Since the normal distribution is symmetrical, it does not matter if you are computing a left-tailed or right-tailed p-value: just select one-tailed and you will get the correct result for the direction in which the observed effect is. If you want the p-value for the other tail of the distribution, just subtract it from 1.

    What is a "p-value"

The p-value is used in the context of a Null-Hypothesis statistical test (NHST) and it is the probability of observing the result which was observed, or a more extreme one, assuming the null hypothesis is true ¹. It is essentially the proportional area of the Z distribution cut off at the point of the observed Z score. In notation this is expressed as:

p(x₀) = Pr(d(X) > d(x₀); H₀)

where x₀ is the observed data (x₁,x₂...x_n), d is a special function (statistic, e.g. calculating a Z-score), X is a random sample (X₁,X₂...X_n) from the sampling distribution of the null hypothesis. This can be visualized in this way:

In terms of possible inferential errors, the p-value expresses the probability of committing a type I error: rejecting the null hypothesis if it is in fact true. The p-value is a worst-case bound on that probability. The p-value can be thought of as a percentile expression of a standard deviation measure, which the Z-score is, e.g. a Z-score of 1.65 denotes that the result is 1.65 standard deviations away from the arithmetic mean under the null hypothesis. Therefore, one can think of the p-value as a more user-friendly expression of how many standard deviations away from the normal a given observation is.

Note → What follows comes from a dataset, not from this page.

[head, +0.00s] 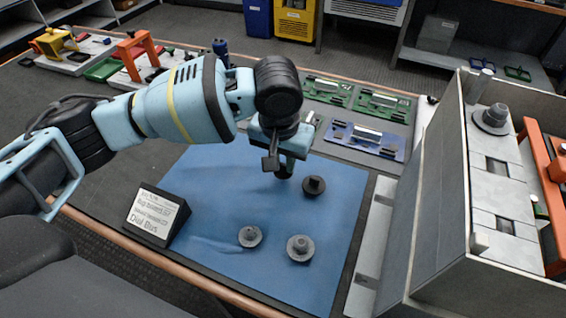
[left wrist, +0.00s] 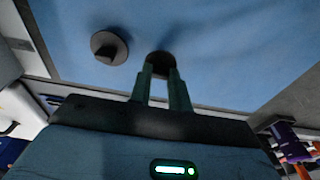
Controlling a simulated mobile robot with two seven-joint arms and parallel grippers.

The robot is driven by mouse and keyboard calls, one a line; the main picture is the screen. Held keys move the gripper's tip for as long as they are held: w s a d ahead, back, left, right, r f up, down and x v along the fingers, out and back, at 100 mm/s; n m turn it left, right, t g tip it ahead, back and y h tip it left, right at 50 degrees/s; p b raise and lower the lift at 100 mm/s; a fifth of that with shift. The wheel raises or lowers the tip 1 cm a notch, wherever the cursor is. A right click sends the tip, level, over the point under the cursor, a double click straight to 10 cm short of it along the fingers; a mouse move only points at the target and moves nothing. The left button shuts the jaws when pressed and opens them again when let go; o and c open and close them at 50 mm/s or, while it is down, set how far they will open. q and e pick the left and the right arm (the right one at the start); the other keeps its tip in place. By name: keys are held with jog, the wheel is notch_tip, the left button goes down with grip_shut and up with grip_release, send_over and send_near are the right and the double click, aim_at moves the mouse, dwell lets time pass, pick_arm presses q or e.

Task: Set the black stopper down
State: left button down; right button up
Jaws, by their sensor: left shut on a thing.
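My left gripper (head: 284,164) is over the far part of the blue mat (head: 210,180). It is shut on a black stopper, a dark round piece that shows between the fingertips (left wrist: 158,74) in the left wrist view (left wrist: 161,58). In the head view the fingers mostly hide it. I cannot tell whether its base touches the mat. Another dark stopper (head: 313,184) stands on the mat just right of the gripper, apart from it; it also shows in the left wrist view (left wrist: 109,47). My right gripper is not in view.
Two grey stoppers (head: 249,236) (head: 300,247) stand nearer on the mat. A label stand (head: 157,214) is at its left edge. Circuit boards (head: 365,140) lie behind it. A grey open cabinet (head: 440,190) rises at the right, with a grey stopper (head: 491,118) on it. The mat's left middle is clear.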

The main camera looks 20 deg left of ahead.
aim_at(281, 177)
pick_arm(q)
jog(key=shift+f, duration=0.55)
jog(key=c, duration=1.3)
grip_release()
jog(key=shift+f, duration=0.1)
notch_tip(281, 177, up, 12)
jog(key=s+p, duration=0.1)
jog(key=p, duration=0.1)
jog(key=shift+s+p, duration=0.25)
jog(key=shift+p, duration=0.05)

    How to interpret a low p-value (statistically significant result)

Saying that a result is statistically significant means that the p-value is below the evidential threshold decided for the test before it was conducted. For example, if observing something which would only happen 1 out of 20 times if the null hypothesis is true is considered sufficient evidence to reject the null hypothesis, the threshold will be 0.05. In such a case, observing a p-value of 0.025 would mean that the result is statistically significant.

Let us examine what inferences are warranted when seeing a result which was quite improbable if the null was true. Observing a low p-value can be due to one of three reasons ^[2]:

1. There is a true effect from the tested treatment or intervention.
2. There is no true effect, but we happened to observe a rare outcome. The lower the p-value, the rarer (less likely, less probable) the outcome.
3. The statistical model is invalid (does not reflect reality).

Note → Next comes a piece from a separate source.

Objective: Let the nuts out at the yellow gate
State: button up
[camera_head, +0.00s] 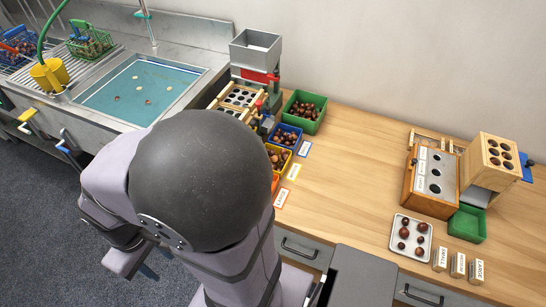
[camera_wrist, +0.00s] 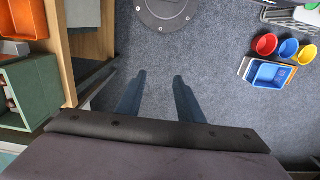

Obviously, one can't simply jump to conclusion 1.) and claim it with one hundred percent certainty, as this would go against the whole idea of the p-value. In order to use the p-value as a part of a decision process you need to consider external factors, which are a part of the experimental design process, which includes deciding on the significance threshold, sample size and power (power analysis), and the expected effect size, among other things.

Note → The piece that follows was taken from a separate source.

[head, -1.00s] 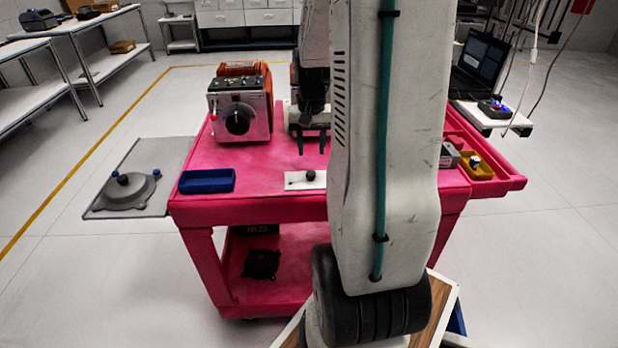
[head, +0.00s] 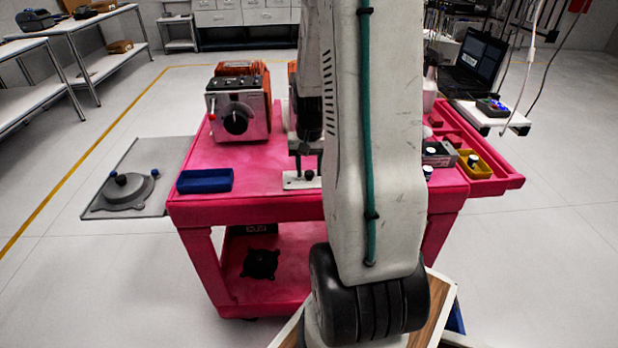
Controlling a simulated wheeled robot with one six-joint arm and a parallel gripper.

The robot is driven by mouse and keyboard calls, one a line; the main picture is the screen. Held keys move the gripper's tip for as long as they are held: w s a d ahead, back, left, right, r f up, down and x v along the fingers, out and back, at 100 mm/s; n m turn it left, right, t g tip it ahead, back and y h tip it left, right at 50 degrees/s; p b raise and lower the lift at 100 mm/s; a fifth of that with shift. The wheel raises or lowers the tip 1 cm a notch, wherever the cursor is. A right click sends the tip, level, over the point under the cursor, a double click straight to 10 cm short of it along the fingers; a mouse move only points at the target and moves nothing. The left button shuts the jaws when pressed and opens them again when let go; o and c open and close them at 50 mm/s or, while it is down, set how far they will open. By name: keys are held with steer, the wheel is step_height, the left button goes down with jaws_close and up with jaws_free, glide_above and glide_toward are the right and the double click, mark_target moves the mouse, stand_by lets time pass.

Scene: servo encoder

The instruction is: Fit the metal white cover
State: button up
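The white metal cover (head: 290,183) is a small flat plate with a dark knob (head: 309,175) on top. It lies near the front edge of the pink cart top (head: 262,182); its right end is partly hidden by my arm. My gripper (head: 309,167) points down over the cover. Its two dark fingers are apart, one to each side of the knob, with a gap between them and the knob. The gripper is open and holds nothing. Whether the fingertips touch the plate is too small to tell.
A metal device (head: 238,112) with a black dial and orange fins stands at the cart's back left. A blue tray (head: 205,181) lies left of the cover. A yellow bin (head: 475,165) is at the right. My arm hides the cart's middle right.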

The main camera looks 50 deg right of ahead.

If you are happy going forward with this much (or this little) uncertainty as is indicated by the p-value, then you have quantifiable guarantees related to the effect and future performance of whatever you are testing. For a deeper take on the p-value meaning, interpretation, and common misinterpretations, see our article on the p-value in statistics.

    Common misinterpretations of p-values

There are several common misinterpretations of p-values and statistical significance and no calculator can save you from falling for them. The most common errors are mistaking a low p-value with evidence for lack of effect or difference, mistaking statistical significance with practical significance, as well as treating the p-value as a probability, related to a hypothesis, e.g. a p-value of 0.05 means that the probability the null hypothesis is true is 5%, or that the probability that the alternative hypothesis is true is 95%. >More details about these misinterpretations.

    Z score to P-value conversion table

Below are some commonly encountered standard scores and their corresponding p-values and percentiles, assuming a one-tailed hypothesis.

The above table can be used to obtain a p-value from z-score for some values of Z, but for accurate results a calculator like ours which uses the normal distribution CDF to compute exact p-values is indispensible.

    One-tailed vs. two-tailed p-values

There are wide-spread misconceptions about one-tailed and two-tailed tests, often referred to as one-sided and two-sided hypotheses, and their corresponding p-values ^[4]. This is not surprising given that even the Wikipedia article on the topic gets it wrong by stating that one-sided tests are appropriate only if "the estimated value can depart from the reference value in just one direction". Consequently, people often prefer two-sided tests due to the believe that using one-tailed tests results in bias, and/or higher than nominal error rates (type I errors), as well as that it involves more assumptions (about the direction of the effect).

Nothing could be further from the truth. There is no practical or theoretical situation in which a two-tailed test is appropriate since for it to be appropriate, the inference drawn or action taken has to be the same regardless of the direction of the effect of interest. That is never the case.

"A two-sided hypothesis and a two-tailed test should be used only when we would act the same way, or draw the same conclusions, if we discover a statistically significant difference in any direction." ^[3]. Doing otherwise leads to a host of issues, including reporting higher error rates than actual, and uncontrolled type III errors.

On the other hand, "A one-sided hypothesis and a one-tailed test should be used when we would act a certain way, or draw certain conclusions, if we discover a statistically significant difference in a particular direction, but not in the other direction." ^[5] which describes all practical and scientific applications of p-values and tests of significance in general. If you carefully formulate your hypotheses, you will find that you always want to state something about the direction of the null and alternative hypothesis, meaning you want to to get a one-sided p-value from a z score.

So, not only do one-tailed tests answer the question you are actually asking, but they are also more efficient, assuming the same significance threshold is used, resulting in %20-%60 faster experiments ^[3]. There is no good reason to use two-tailed tests as this results in 20-60% slower tests that answer a question one did not ask. A more in-depth reading and explanations: One-tailed vs Two-tailed Tests of Significance and reference #3 below. When obtaining a p-value from a z-score, it is important to choose the correct null hypothesis - one-sided or point null, depending on circumstances, and in most cases the correct p-value would be the one-sided / one-tailed one.